**Aim:**
Repeat exactly the lines running from the line that contains "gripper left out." to the line that contains "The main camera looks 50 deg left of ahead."; include both ends and add nothing.

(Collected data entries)
--*--

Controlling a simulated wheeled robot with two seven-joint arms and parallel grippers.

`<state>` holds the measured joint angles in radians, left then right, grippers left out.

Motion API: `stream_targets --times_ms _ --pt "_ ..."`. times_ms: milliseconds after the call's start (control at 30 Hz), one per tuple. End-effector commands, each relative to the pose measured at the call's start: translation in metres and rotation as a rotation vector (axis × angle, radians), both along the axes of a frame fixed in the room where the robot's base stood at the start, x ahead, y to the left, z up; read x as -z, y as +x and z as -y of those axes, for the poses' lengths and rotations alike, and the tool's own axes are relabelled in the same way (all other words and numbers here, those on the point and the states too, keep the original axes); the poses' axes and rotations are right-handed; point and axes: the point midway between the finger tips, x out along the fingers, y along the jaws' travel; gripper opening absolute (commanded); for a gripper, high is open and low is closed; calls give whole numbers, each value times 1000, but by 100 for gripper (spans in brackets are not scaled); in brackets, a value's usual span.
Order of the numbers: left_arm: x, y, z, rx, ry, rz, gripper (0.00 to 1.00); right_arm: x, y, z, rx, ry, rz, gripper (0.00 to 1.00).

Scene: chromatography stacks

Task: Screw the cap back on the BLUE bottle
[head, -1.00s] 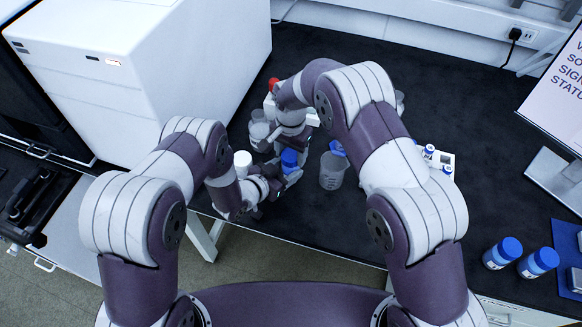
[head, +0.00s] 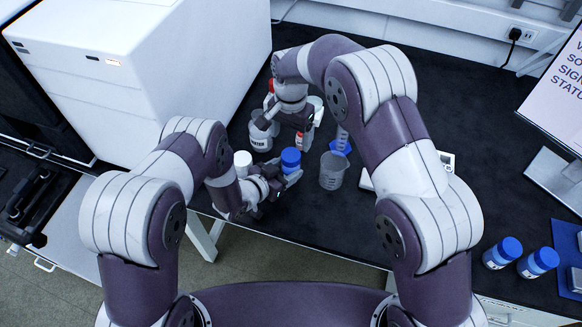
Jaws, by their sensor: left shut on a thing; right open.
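A bottle with a blue cap (head: 291,158) stands at the front part of the black bench, in the middle of the head view. The cap sits on top of it; I cannot tell how tightly. My left gripper (head: 281,183) is shut around the bottle below the cap and hides most of its body. My right gripper (head: 291,135) is open, just beyond the blue cap and apart from it.
A white cap or lid (head: 242,159) stands left of my left gripper. A grey beaker (head: 332,171) is close on the right, with a cylinder on a blue base (head: 341,147) behind it. A container marked "WATER" (head: 259,141) is beyond. Two blue-capped bottles (head: 503,253) stand far right.

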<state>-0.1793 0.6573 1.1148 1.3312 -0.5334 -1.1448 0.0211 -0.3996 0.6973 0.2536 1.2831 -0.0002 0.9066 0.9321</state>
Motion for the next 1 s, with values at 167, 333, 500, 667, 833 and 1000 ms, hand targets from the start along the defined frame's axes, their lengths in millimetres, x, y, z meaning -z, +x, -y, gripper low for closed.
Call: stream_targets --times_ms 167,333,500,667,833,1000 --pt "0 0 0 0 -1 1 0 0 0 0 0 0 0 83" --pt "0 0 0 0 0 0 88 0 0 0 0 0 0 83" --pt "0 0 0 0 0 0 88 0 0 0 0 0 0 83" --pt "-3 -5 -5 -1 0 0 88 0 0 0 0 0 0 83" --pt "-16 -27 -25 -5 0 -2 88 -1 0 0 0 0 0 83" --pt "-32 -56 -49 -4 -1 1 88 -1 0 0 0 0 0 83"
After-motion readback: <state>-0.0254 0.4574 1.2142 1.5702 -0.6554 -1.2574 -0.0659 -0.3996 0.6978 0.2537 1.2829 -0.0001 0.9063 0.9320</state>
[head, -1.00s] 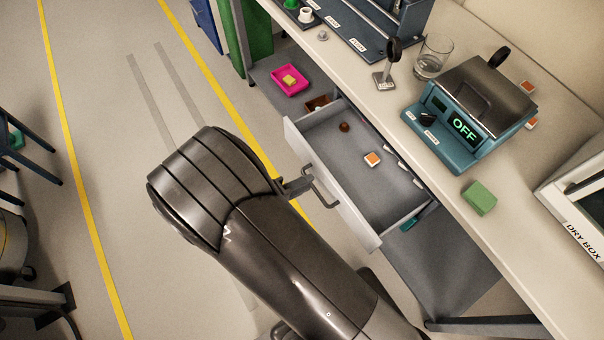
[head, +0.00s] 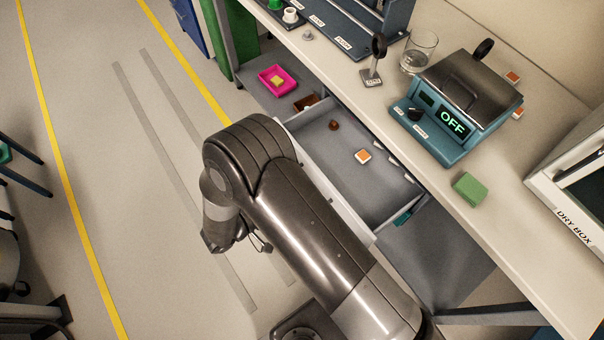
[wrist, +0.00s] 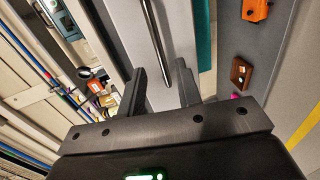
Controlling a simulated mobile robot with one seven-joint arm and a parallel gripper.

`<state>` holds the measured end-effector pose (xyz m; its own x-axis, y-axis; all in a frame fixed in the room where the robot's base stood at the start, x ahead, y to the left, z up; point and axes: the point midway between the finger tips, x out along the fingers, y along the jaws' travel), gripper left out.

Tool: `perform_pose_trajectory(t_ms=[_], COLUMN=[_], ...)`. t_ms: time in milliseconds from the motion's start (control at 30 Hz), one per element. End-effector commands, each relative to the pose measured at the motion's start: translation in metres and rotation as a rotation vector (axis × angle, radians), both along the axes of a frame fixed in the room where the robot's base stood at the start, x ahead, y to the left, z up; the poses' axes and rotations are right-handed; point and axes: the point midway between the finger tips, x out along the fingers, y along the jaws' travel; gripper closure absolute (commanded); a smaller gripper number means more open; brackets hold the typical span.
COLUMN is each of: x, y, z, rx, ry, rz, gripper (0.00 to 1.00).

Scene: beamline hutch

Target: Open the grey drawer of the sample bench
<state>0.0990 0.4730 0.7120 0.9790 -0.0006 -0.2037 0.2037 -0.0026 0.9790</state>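The grey drawer (head: 343,174) of the sample bench (head: 437,188) stands pulled out in the head view, its inside showing. An orange-and-white piece (head: 363,157) and a small brown item (head: 333,125) lie in it. My arm covers part of its front, and the handle is hidden there. In the wrist view the bar handle (wrist: 155,40) runs across the pale drawer front, beyond and between my fingertips. My gripper (wrist: 161,78) is open, with its fingers apart and nothing gripped. In the head view my gripper (head: 258,243) is partly hidden, left of the drawer and apart from it.
The bench top holds a teal device (head: 455,110) reading OFF, a glass (head: 418,52), a green block (head: 468,188) and a dry box (head: 575,200). A magenta tray (head: 277,80) sits beyond the drawer. The floor to the left is mostly clear.

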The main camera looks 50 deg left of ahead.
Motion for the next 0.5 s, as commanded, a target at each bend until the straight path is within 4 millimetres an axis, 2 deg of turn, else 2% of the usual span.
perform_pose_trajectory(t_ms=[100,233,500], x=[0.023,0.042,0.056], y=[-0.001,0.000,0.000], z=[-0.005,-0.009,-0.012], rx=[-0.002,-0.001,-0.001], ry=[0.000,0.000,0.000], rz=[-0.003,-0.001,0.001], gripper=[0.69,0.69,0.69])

--*--

**Full answer:**
`<state>` holds the measured end-effector pose (xyz m; its own x-axis, y-axis; all in a frame fixed in the room where the robot's base stood at the start, x ahead, y to the left, z up; point and axes: the point midway between the finger tips, x out along the fingers, y along the jaws' travel), gripper left out.

Tool: `perform_pose_trajectory(t_ms=[_], COLUMN=[_], ...)`. t_ms: time in milliseconds from the motion's start (control at 30 Hz), one per element. End-effector commands, each relative to the pose measured at the motion's start: translation in metres and rotation as a rotation vector (axis × angle, radians), both along the axes of a frame fixed in the room where the robot's base stood at the start, x ahead, y to the left, z up; the poses' axes and rotations are right-handed; point and axes: the point midway between the finger tips, x out along the fingers, y along the jaws' travel; gripper closure absolute (commanded); a smaller gripper number means more open; brackets hold the typical span.
COLUMN is each of: x, y, z, rx, ry, rz, gripper (0.00 to 1.00).

Scene: beamline hutch

Target: Open the grey drawer of the sample bench
<state>0.0990 0.4730 0.7120 0.9790 -0.0006 -0.2037 0.2037 -0.0026 0.9790</state>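The grey drawer (head: 343,174) of the sample bench (head: 437,188) stands pulled out in the head view, its inside showing. An orange-and-white piece (head: 363,157) and a small brown item (head: 333,125) lie in it. My arm covers part of its front, and the handle is hidden there. In the wrist view the bar handle (wrist: 155,40) runs across the pale drawer front, beyond and between my fingertips. My gripper (wrist: 161,78) is open, with its fingers apart and nothing gripped. In the head view my gripper (head: 258,243) is partly hidden, left of the drawer and apart from it.
The bench top holds a teal device (head: 455,110) reading OFF, a glass (head: 418,52), a green block (head: 468,188) and a dry box (head: 575,200). A magenta tray (head: 277,80) sits beyond the drawer. The floor to the left is mostly clear.

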The main camera looks 50 deg left of ahead.

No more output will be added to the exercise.